▶ **Entries supplied**:
==============================

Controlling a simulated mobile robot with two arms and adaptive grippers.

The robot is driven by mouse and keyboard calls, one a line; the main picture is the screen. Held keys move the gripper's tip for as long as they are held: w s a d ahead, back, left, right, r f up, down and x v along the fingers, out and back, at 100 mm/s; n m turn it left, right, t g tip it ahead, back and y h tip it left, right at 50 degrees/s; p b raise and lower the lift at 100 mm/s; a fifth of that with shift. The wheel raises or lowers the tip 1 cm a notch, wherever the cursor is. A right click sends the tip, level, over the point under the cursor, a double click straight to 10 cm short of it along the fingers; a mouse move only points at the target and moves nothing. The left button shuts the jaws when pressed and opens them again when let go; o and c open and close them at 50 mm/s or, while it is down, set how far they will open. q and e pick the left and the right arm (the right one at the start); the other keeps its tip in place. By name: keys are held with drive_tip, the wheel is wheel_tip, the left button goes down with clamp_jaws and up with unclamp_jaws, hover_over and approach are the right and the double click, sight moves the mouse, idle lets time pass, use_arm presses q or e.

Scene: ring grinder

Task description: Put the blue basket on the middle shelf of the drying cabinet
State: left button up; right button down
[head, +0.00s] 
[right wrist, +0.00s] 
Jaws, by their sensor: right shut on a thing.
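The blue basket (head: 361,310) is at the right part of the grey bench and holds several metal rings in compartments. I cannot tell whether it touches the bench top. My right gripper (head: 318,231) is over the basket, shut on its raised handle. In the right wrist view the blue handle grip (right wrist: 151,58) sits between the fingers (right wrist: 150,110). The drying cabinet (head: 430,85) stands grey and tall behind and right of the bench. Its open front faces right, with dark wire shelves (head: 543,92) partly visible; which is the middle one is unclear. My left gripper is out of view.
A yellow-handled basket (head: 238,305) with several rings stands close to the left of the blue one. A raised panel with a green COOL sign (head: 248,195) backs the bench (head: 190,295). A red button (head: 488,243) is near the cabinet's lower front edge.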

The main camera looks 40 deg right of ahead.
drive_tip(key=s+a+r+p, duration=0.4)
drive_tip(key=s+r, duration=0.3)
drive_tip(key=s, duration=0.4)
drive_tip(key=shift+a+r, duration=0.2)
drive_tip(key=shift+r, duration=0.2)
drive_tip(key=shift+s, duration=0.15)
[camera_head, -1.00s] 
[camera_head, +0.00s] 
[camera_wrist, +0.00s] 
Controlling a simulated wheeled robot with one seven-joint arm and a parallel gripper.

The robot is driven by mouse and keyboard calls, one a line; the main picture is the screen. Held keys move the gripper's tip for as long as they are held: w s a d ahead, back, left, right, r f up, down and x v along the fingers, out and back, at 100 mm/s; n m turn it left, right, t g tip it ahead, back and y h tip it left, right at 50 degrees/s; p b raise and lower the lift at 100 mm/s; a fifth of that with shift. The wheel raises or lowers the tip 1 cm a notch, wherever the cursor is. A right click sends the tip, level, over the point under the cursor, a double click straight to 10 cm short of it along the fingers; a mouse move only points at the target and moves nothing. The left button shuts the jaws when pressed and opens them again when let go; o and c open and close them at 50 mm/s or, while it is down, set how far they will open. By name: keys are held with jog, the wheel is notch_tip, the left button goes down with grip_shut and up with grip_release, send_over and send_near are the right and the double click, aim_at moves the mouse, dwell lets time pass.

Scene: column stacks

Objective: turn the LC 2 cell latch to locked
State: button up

==============================

▶ **Task**: Output the listing above exactly as it appears.

▶ **The completed task**:
Controlling a simulated mobile robot with two arms and adaptive grippers.

The robot is driven by mouse and keyboard calls, one a line; the main picture is the screen. Held keys move the gripper's tip for as long as they are held: w s a d ahead, back, left, right, r f up, down and x v along the fingers, out and back, at 100 mm/s; n m turn it left, right, t g tip it ahead, back and y h tip it left, right at 50 degrees/s; p b raise and lower the lift at 100 mm/s; a fifth of that with shift. The wheel raises or lowers the tip 1 cm a notch, wherever the cursor is. A right click sends the tip, level, over the point under the cursor, a double click straight to 10 cm short of it along the fingers; a mouse move only points at the target and moves nothing. The left button shuts the jaws when pressed and opens them again when let go; o and c open and close them at 50 mm/s or, while it is down, set how far they will open. q and e pick the left and the right arm (the right one at the start); the other keeps its tip in place. By name: keys are held with drive_tip, the wheel is wheel_tip, the left button goes down with clamp_jaws and up with unclamp_jaws, hover_over and approach are the right and the double click, sight moves the mouse, idle lets time pass, use_arm presses q or e.

Scene: ring grinder

Task description: Put the blue basket on the middle shelf of the drying cabinet
State: left button up; right button down
[head, +0.00s] 
[right wrist, +0.00s] 
Jaws, by their sensor: right shut on a thing.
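The blue basket (head: 361,310) is at the right part of the grey bench and holds several metal rings in compartments. I cannot tell whether it touches the bench top. My right gripper (head: 318,231) is over the basket, shut on its raised handle. In the right wrist view the blue handle grip (right wrist: 151,58) sits between the fingers (right wrist: 150,110). The drying cabinet (head: 430,85) stands grey and tall behind and right of the bench. Its open front faces right, with dark wire shelves (head: 543,92) partly visible; which is the middle one is unclear. My left gripper is out of view.
A yellow-handled basket (head: 238,305) with several rings stands close to the left of the blue one. A raised panel with a green COOL sign (head: 248,195) backs the bench (head: 190,295). A red button (head: 488,243) is near the cabinet's lower front edge.

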The main camera looks 40 deg right of ahead.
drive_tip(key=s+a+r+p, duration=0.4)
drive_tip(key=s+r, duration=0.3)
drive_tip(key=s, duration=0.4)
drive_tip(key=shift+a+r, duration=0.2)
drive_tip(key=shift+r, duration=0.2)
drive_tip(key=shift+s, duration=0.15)
[camera_head, -1.00s] 
[camera_head, +0.00s] 
[camera_wrist, +0.00s] 
Controlling a simulated wheeled robot with one seven-joint arm and a parallel gripper.

The robot is driven by mouse and keyboard calls, one a line; the main picture is the screen. Held keys move the gripper's tip for as long as they are held: w s a d ahead, back, left, right, r f up, down and x v along the fingers, out and back, at 100 mm/s; n m turn it left, right, t g tip it ahead, back and y h tip it left, right at 50 degrees/s; p b raise and lower the lift at 100 mm/s; a fifth of that with shift. The wheel raises or lowers the tip 1 cm a notch, wherever the cursor is. A right click sends the tip, level, over the point under the cursor, a double click straight to 10 cm short of it along the fingers; a mouse move only points at the target and moves nothing. The left button shuts the jaws when pressed and opens them again when let go; o and c open and close them at 50 mm/s or, while it is down, set how far they will open. By name: keys are held with jog, the wheel is notch_tip, the left button goes down with grip_shut and up with grip_release, send_over and send_near are the right and the double click, aim_at moves the mouse, dwell lets time pass.

Scene: column stacks

Objective: turn the LC 2 cell latch to locked
State: button up

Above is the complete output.